Suppose you have $x=10^{100}$ and $y=10^{100}-1$, and you ask your computer to subtract $x-y$. We know what the correct answer should be: it should be $1$. However, when $x$ and $y$ are represented as floating-point numbers, you don't get $1$ as the answer. Floating-point representation is not exact for large numbers, so $10^{100}$ will get rounded off to the nearest number that can be represented in the floating-point representation. As a result, $x$ won't be exactly $10^{100}$; it'll be a bit larger or a bit smaller -- and while the relative error will be very small ($< 0.1\%$), the absolute error might be very large ($x$ might be $10^{100}+\delta$ where $\delta$ is in the billions or much larger). The same is true for $y$. Thus, when you subtract $x-y$, the result won't be exactly $1$; it could be off by an absolute error of billions or much more. As a result, computing $x-y$ in floating-point arithmetic will give you answer that is wildly wrong.

In contrast, if you compute $x+y$ where $x=10^{100}$ and $y=10^{100}-1$, the answer will be reasonable. It won't be exactly correct, but it will be very close to correct.

To put it another way: suppose you compute $x+y$ and $x-y$ where $x \approx y$ and $x,y$ are very large. Then $x+y$ will be reasonably accurate, but $x-y$ will be wildly inaccurate. In particular, suppose that the closest representable floating-point number to $x$ is $\tilde{x}$, and the closest representable floating-point number to $y$ is $\tilde{y}$. We know that floating-point arithmetic has small relative error, so $\tilde{x} = x \times (1+\epsilon_x)$ where $\epsilon_x$ is small (say, $|\epsilon_x| \le 2^{-20}$), and $\tilde{y} = y \times (1+\epsilon_y)$ where $\epsilon_y$ is small. Now

$$\tilde{x} - \tilde{y} = x - y + x \epsilon_x - y \epsilon_y \approx x-y + x \times (\epsilon_x - \epsilon_y),$$

so the absolute error could be as large as $x \times (\epsilon_x- \epsilon-y)$. We know that $\epsilon_x - \epsilon_y$ will be no bigger than $2^{-19}$ or so, but if $x \approx 10^{100}$, their product will be enormous: the absolute error could be as large as $10^{100} \times 2^{-19}$, which is enormous. Since the correct answer is $x-y \approx 0$, the relative error will also be enormous.

In contrast,

$$\tilde{x} + \tilde{y} = x+y x \epsilon_x + y \epsilon_y \approx x+y + x \times (\epsilon_x + \epsilon_y),$$

and here $x \times (\epsilon_x + \epsilon_y)$ might be as large as $10^{100} \times 2^{-19}$ or so, which is enormous. So, the absolute error in this case is also large. However, the relative error is small: $10^{100} \times 2^{-19}$ is quite small compared to the correct answer, $x+y \approx 2 \times 10^{100}$. In particular, the relative error will be on the order of $2^{-19}$ when computing $x+y$ using floating-point math.

So, that's why absolute signs cause problems but the same sign doesn't cause problems.
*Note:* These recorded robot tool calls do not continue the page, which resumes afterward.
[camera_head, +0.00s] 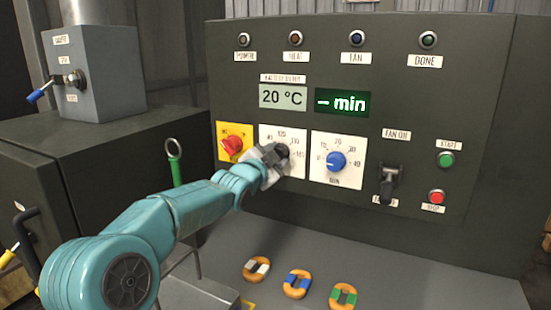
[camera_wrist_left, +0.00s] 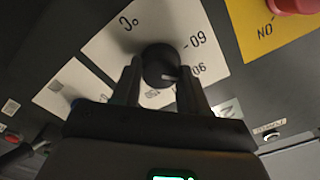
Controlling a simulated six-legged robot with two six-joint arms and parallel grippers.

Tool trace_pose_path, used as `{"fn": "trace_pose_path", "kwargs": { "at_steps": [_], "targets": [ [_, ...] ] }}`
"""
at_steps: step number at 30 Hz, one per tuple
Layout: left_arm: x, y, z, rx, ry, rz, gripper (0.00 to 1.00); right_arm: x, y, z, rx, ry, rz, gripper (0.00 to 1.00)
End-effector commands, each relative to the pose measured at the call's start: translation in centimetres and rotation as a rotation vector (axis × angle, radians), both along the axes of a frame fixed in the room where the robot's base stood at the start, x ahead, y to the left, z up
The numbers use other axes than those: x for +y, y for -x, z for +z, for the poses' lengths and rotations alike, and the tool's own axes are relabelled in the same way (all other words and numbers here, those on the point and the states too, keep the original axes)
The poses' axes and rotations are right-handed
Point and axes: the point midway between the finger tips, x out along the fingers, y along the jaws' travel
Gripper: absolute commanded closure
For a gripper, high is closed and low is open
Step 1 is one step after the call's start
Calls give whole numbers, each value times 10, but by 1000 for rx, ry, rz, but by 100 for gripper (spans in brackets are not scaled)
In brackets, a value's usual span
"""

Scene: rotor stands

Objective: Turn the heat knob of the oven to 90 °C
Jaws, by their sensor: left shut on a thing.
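The heat knob is a dark round knob on a white dial plate (camera_head: 296,137) on the oven's front panel (camera_head: 440,100). My left gripper (camera_head: 277,152) is shut on the knob and covers part of the dial in the head view. In the left wrist view the knob (camera_wrist_left: 160,66) sits between the two fingers of the left gripper (camera_wrist_left: 160,88), with the dial upside down. A short pale mark on the knob lies on the side of the figure that reads 90; exact alignment is unclear. The oven display (camera_head: 283,97) reads 20 °C. My right gripper is not in view.
A red switch (camera_head: 232,145) on a yellow plate is left of the dial. A blue minute knob (camera_head: 336,161) is close on its right. A black fan lever (camera_head: 389,182) is further right. Several orange rings (camera_head: 297,284) lie on the surface below.

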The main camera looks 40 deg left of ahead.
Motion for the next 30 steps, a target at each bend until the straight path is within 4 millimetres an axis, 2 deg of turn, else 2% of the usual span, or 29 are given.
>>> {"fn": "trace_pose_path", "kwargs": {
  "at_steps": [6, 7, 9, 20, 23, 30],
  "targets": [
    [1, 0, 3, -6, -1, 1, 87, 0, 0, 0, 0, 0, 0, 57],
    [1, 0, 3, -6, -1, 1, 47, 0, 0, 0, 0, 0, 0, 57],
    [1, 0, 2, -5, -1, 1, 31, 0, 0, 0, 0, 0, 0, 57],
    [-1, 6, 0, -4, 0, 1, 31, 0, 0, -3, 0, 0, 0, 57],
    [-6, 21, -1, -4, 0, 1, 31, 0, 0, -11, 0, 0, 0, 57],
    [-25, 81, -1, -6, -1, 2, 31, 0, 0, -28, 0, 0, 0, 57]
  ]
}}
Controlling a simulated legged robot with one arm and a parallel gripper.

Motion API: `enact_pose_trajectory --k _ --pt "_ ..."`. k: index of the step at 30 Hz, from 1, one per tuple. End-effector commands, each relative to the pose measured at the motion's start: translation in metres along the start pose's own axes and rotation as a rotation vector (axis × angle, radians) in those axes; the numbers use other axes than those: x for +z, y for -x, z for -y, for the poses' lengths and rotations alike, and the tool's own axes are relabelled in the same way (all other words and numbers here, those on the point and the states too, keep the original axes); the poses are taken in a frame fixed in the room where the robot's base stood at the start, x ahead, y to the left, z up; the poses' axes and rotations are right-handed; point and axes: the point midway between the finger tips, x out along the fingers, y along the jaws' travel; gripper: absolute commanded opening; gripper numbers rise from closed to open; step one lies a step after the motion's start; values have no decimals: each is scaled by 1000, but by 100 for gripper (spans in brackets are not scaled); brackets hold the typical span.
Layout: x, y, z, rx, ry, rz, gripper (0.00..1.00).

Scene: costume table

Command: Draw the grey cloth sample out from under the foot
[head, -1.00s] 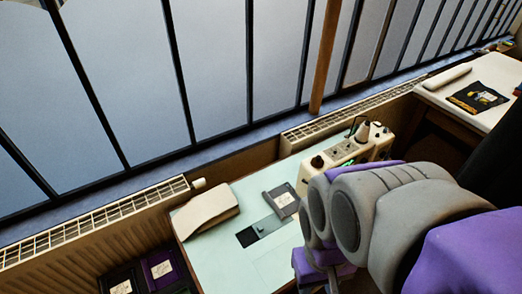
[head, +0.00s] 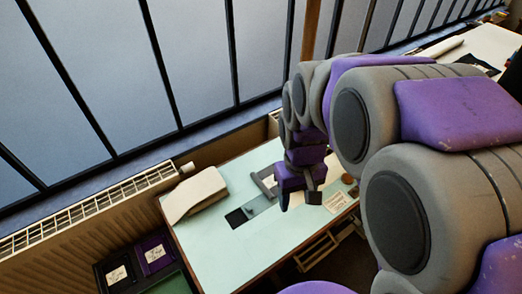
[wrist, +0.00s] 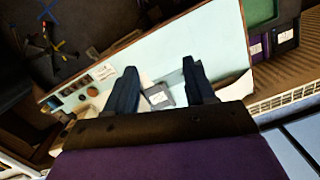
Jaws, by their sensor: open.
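The grey cloth sample (head: 264,182) lies on the pale green table (head: 205,245), partly hidden behind my gripper in the head view. In the wrist view the sample (wrist: 158,97) shows as a grey square with a pale label, lying between my two fingers in the picture. My gripper (head: 299,200) is open and empty, above the table and to the right of the sample. Its spread fingers (wrist: 160,66) show in the wrist view. The foot and most of the sewing machine are hidden by my arm, so I cannot tell how the foot meets the sample.
A dark square with a grey strip (head: 238,217) lies left of my gripper. A folded beige cloth (head: 195,193) lies at the table's left end. A printed card (head: 336,202) lies to the right. Dark and purple labelled trays (head: 120,275) stand below left. A radiator (head: 95,212) runs behind.

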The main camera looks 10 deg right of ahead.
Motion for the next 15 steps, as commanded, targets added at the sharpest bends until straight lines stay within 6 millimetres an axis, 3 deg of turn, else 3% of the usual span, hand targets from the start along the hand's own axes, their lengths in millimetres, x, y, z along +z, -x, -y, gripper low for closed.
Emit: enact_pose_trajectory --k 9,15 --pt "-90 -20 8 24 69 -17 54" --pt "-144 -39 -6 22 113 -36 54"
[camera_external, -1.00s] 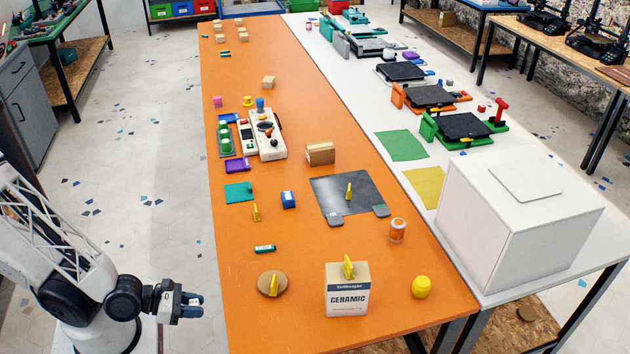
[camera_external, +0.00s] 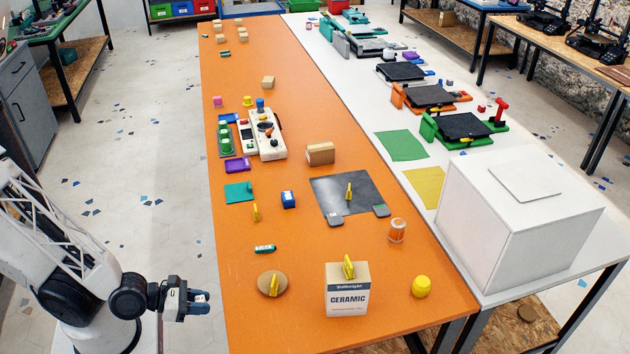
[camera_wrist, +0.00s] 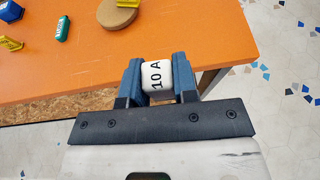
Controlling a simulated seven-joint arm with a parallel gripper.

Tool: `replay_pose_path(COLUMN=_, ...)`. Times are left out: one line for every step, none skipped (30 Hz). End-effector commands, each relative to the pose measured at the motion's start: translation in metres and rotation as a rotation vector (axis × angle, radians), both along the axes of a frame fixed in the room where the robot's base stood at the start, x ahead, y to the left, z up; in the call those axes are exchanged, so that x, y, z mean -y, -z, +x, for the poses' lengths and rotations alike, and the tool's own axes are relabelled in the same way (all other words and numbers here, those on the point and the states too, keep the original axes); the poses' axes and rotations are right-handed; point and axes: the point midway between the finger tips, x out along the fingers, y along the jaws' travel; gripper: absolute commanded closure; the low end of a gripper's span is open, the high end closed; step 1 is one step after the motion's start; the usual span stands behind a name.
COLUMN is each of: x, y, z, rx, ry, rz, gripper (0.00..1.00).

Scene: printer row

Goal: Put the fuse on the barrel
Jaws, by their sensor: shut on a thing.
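The fuse (camera_wrist: 157,76), a small white block marked "10 A", is held between the two blue fingers of my gripper (camera_wrist: 157,66) in the wrist view. In the external view my gripper (camera_external: 203,297) is at the lower left, off the table's left edge, with the fuse hardly visible between its fingers. A small yellow barrel (camera_external: 421,287) stands upright near the front right of the orange table, far to the right of my gripper. Its top looks bare. The barrel is not in the wrist view.
Between my gripper and the barrel stand a round cork disc (camera_external: 268,289) with a yellow clip and a ceramic box (camera_external: 346,296) with another clip on top. A green battery (camera_external: 265,249) and an orange-white jar (camera_external: 397,232) lie farther back. A large white box (camera_external: 490,240) stands right.

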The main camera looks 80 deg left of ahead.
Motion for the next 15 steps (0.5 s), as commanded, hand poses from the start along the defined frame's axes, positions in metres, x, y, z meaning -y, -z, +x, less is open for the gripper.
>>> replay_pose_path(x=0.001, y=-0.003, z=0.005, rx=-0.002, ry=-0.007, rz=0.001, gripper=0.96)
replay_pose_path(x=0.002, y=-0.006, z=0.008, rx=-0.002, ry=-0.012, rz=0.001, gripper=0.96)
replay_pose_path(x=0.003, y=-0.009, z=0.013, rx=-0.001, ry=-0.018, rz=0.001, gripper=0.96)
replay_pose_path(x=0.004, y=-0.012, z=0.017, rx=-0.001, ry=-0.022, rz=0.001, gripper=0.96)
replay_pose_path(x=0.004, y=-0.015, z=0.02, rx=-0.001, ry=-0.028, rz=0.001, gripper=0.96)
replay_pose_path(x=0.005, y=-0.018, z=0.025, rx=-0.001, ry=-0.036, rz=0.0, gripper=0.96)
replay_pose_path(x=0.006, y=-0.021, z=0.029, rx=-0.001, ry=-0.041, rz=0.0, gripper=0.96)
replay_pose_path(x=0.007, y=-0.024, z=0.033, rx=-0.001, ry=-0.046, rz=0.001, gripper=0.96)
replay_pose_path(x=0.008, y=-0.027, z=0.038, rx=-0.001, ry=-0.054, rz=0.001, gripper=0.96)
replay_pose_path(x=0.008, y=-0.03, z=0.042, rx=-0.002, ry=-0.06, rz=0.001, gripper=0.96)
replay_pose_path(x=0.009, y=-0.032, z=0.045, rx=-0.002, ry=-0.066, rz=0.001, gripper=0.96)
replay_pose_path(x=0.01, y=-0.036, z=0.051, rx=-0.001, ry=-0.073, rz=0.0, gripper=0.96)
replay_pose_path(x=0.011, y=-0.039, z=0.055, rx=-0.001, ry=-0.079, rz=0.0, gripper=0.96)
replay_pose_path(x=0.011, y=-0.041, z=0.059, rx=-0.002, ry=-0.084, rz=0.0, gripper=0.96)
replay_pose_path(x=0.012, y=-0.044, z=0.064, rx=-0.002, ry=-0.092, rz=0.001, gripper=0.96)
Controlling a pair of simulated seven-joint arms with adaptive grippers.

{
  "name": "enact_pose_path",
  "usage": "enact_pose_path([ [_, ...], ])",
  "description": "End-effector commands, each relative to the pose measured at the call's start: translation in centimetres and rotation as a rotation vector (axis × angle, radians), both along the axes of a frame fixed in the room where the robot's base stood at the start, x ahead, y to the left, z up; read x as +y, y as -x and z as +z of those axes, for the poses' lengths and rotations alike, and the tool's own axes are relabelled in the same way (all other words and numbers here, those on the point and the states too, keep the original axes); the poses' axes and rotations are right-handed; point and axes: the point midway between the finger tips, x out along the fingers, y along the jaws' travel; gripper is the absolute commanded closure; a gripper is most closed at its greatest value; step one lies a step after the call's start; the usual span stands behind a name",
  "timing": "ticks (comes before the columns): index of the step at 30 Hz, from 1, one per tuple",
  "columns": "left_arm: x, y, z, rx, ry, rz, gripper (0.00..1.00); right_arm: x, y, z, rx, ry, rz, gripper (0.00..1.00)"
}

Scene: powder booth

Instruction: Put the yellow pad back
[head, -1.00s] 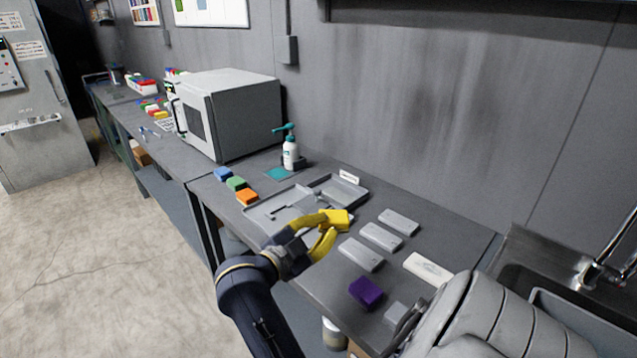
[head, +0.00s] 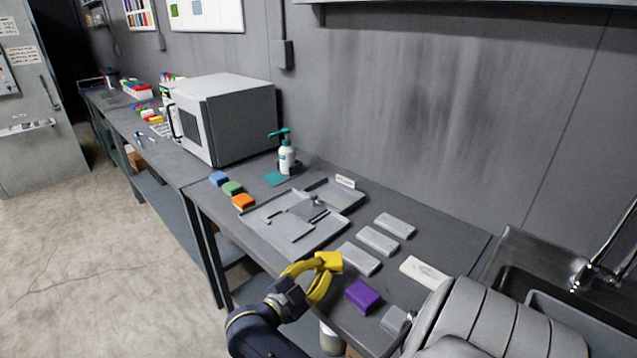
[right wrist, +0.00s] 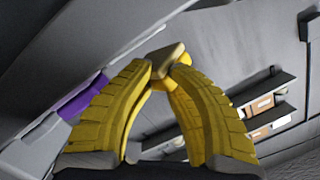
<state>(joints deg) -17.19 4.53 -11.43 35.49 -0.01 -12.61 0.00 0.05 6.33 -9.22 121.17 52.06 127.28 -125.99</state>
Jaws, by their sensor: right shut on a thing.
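My right gripper (head: 318,277) is shut on the yellow pad (head: 328,262) and holds it near the bench's front edge, by the nearest light grey block. In the right wrist view the pad (right wrist: 168,57) shows end-on between the tips of the yellow fingers (right wrist: 163,72). A purple pad (head: 362,297) lies to the right of the gripper, with a grey pad (head: 395,320) beside it. Blue (head: 218,178), green (head: 232,188) and orange (head: 243,201) pads lie in a row at the left. My left gripper is not in view.
A shallow grey tray (head: 274,233) lies behind the gripper. Several light grey blocks (head: 378,240) and a white block (head: 425,271) lie to the right. A pump bottle (head: 287,158) and a microwave (head: 235,118) stand behind. A sink (head: 530,262) is at far right.

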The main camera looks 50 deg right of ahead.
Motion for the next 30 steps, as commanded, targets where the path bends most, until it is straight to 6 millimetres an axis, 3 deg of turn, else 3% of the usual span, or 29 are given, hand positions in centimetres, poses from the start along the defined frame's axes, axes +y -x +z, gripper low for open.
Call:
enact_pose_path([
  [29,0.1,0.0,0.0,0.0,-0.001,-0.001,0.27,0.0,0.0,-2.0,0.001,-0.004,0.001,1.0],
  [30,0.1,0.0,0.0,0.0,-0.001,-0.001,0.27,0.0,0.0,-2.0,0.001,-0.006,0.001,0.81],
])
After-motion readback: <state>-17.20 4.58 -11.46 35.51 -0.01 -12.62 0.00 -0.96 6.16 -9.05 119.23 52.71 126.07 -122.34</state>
For further explanation, you might enjoy reading the following article, especially Section 1.4:

What Every Computer Scientist Should Know About Floating-Point Arithmetic. David Goldberg. ACM Computing Surveys, 23:1, March 1991.


Separately, one other thing to know about Taylor series approximations is to have a feeling for the range where they are likely to be accurate. In practice, we always truncate the Taylor series after a finite number of terms -- the full Taylor series is infinite, so we can't sum the entire series; instead, we sum just the first $n$ terms, for some finite $n$.

If you truncate the Taylor series for some function $f(x)$ after $n$ terms, you get an approximation to $f(x)$. How good an approximation is this? There are various bounds on the error of this approximation. One bound is

$$\text{error} \le {|x-a|^{n+1} \over (n+1)!} \times \max \{f^{(n+1)}(v) : a \le v \le x\},$$

where we're using the first $n$ terms of the Taylor series approximation around $a$, and where we evaluate this at $x$ for some $x\ge a$. So, if you can upper-bound the value of the $n+1$-th derivative of $f(x)$, you can get a bound on how good an approximation the truncated Taylor series will be. You can read more about this at https://en.wikipedia.org/wiki/Taylor_series#Approximation_and_convergence and http://norsemathology.org/wiki/index.php?title=Taylor_Series_as_Approximations and https://en.wikipedia.org/wiki/Taylor%27s_theorem#Example.

In general, when you use a Taylor series approximation centered around $a$, you usually want to choose $a$ to be near $x$: the closer it is to $x$, the more accurate the approximation will be. Also, the more terms in your sum, the more accurate the approximation will be.

Once you have an upper-bound for the quality of the Taylor series approximation, you can now figure out how many terms you need to sum. Note that this analysis assumes infinite-precision numbers and ignores the issues due to floating-point round-off. So, to get an accurate answer, you need to ensure two things: (a) pick a Taylor series approximation with enough accuracy that it would give a good answer if you used infinite-precision numbers, and (b) you need to account for round-off error, to ensure that when you do the calculation with floating-point numbers you get a result that is close enough to what you would have gotten with infinite-precision math.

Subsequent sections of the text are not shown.